Metal lures have many advantages. They’re durable, cast far, come in a variety of profiles to match any number of baitfish, and their reflective surfaces catch the eyes of striped bass from a distance.
Metals are versatile striper lures that surfcasters can bounce along the bottom, swim through the middle of the water column, and even skip across the surface. Depending on the shape, metal lures make a convincing imitation of peanut bunker, herring, butterfish, mullet, and, most famously, sand eels.
There are a vast number of metals available to anglers, but these are some of the most effective ones for striped bass.
(Note: On The Water is reader supported. When you buy through links on our site, we may earn an affiliate commission.)
Slender Metal Lures
When sand eels are in the surf, it’s not uncommon for every angler on the beach to be fishing one of these classics. The slender metal cast well and can is easily bounced and jigged along the bottom. Meanwhile, the tube trailer spins and flutters like a sand eel seeking refuge from pursuing stripers.
Fishermen debate the best color for the tube, but green and red are good starting points. And while the original Ava Tackle diamond jigs are no longer in production, tackle manufacturers like Sportfish Products and Tsunami Tackle are keeping this long-standing classic available to surfcasters.

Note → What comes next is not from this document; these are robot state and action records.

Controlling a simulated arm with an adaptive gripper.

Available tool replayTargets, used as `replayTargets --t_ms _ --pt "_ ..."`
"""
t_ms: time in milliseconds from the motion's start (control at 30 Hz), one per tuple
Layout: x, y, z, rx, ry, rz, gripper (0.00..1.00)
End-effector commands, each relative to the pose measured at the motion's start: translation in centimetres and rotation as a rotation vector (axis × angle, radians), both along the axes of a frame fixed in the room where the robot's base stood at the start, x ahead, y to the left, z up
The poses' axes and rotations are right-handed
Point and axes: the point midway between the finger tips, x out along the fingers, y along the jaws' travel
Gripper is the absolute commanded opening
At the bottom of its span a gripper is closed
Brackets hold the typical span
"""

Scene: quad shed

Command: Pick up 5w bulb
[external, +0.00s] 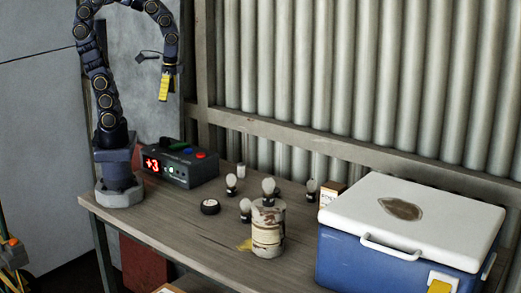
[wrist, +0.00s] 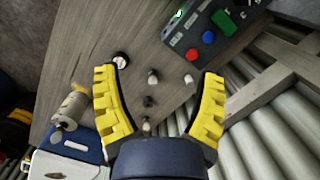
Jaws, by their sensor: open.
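Several small bulbs with white globes and dark bases stand around the tabletop. I cannot read which is the 5w bulb. My gripper (external: 166,84) hangs high above the back left of the table, apart from the bulbs. In the wrist view my gripper (wrist: 158,74) is open and empty, with bulbs (wrist: 153,77) (wrist: 148,101) between its yellow fingers in the picture, well below.
A rusty white can (external: 268,232) stands front of centre. A blue cooler with a white lid (external: 345,215) fills the right end. A black device with a red display (external: 180,164) is at the left. A dark round item (external: 210,207) lies nearby. A ribbed wall (external: 350,70) stands behind.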

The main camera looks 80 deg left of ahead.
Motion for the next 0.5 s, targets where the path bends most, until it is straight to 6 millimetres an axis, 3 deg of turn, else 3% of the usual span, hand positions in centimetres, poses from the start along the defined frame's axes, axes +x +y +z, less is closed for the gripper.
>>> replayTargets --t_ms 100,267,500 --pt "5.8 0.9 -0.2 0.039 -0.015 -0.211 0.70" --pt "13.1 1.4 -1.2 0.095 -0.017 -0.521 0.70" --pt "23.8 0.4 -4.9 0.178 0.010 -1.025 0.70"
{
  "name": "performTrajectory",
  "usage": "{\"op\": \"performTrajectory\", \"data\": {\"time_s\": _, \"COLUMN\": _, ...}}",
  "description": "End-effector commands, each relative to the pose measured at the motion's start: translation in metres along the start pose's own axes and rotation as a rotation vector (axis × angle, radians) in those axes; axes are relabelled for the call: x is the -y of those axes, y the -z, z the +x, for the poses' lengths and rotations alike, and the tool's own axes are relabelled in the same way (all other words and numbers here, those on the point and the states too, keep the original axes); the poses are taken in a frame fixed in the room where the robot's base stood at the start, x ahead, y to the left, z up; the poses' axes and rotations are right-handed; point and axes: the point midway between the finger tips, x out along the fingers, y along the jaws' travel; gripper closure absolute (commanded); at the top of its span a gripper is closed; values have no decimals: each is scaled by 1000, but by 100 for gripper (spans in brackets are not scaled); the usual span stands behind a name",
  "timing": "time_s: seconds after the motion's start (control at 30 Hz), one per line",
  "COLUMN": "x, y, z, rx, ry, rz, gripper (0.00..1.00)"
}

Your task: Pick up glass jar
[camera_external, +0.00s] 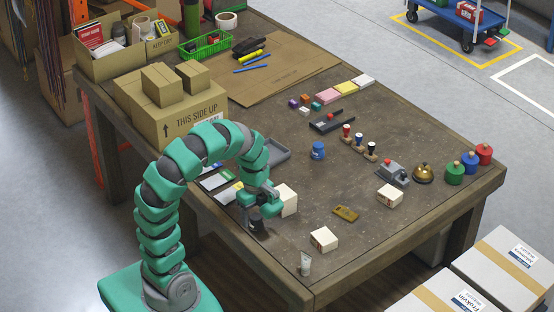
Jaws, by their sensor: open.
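My gripper (260,212) is at the end of the green arm, low over the near left part of the table, pointing down. It is open, and its fingers are small and dark in this view. A dark, short cylinder-like shape (258,226) is right below it; it may be a jar, but whether it is glass I cannot tell. A small pale, upright container (305,264) stands near the front edge, apart from my gripper; its material is also unclear. A white box (286,198) stands just right of my gripper.
White boxes (323,239) and a brass-coloured piece (346,213) lie to the right. A blue container (318,150) stands mid-table. A grey tray (268,151) and a large carton (178,118) are behind my arm. A bell (423,173) and coloured containers (470,163) stand far right.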

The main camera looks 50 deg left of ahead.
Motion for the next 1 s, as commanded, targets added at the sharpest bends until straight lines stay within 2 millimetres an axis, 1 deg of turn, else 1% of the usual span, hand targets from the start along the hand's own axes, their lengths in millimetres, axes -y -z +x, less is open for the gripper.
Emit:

Thanks to its flared design, this slender metal has a bit more versatility than the diamond jig. While it scuttles across the bottom quite nicely, it also has an enticing kick when retrieved through the middle of the water column at a moderate speed.
While the PoJee works well with a simple bucktail trailer hook, it is also available with a tube tail or spinner tail, which adds flash and keeps the lure higher in the water column on a slower retrieve.
The rounded edges of the slim, aerodynamic Deadly Dick allow it to cut through onshore winds and swim effectively in choppy, turbid surf. With a steady retrieve, a heavy-duty split ring and barrel swivel impart a tight, frantic swimming action that resembles a disoriented sand eel or silverside.
The lure’s flat prism-printed sides and nickel-plated finish catch and reflect light with ease. The Deadly Dick can be fished effectively in different portions of the water column, whether sub-surface with a steady to rapid retrieve, or by dragging it over bottom to stir up the sand like a burrowing sand eel.
Deep-Bodied Metal Lures
The Hopkins No=Eql is a flat-sided metal designed to cast long distances and ride slightly higher in the water column. When peanut bunker are thick in the surf, the textured metal reflects light and gives the lure a perceived scaliness as it kicks side to side.
On a faster retrieve, the lure planes on the surface, which is ideal during peanut bunker blitzes. With a slow and steady retrieve, it generates a tantalizing flutter action beneath the surface like a lone, fleeing peanut bunker.
The Kastmaster is another wide-bodied metal that is designed to be fished higher in the water column. It is most effective when fish are actively feeding near the surface. The wide, flat build allows it to flitter along the surface like a peanut bunker in escape mode, but it can just as easily be worked subsurface.
Along with giving it a realistic swimming pattern, the flat sides catch and reflect light like a mirror, making it an effective choice under relatively calm and bright conditions. Like other metals that feature tube or bucktail trailers, Kastmasters are also available with a bucktail flag over the rear single hook, which generates its own subtle action.
The Krocodile Spoon provides a large profile without being too heavy to fish in the surf. It swims with a pronounced side-to-side kicking action on a slow to moderate retrieve; however, on fast retrieves, the Krocodile tends to spin unnaturally.
Because of their deep-bodied profiles, Krocodile Spoons are a great choice for imitating larger peanut bunker, mullet, herring, and other baitfish that swim in the upper part of the water column.
The narrow, flat-sided Crippled Herring accurately mimics a wide variety of other baitfish in the surf like herring and peanut bunker. It has some action on a straight retrieve but is very effective with a lift-and-drop jigging motion because the bait flutters on the fall like a dying herring or peanut bunker.
The Crippled Herring casts extremely well and is an excellent choice for reaching distant fish. It also sinks fairly quickly, which has made it one of the mainstay metal lures among Cape Cod Canal fishermen for decades.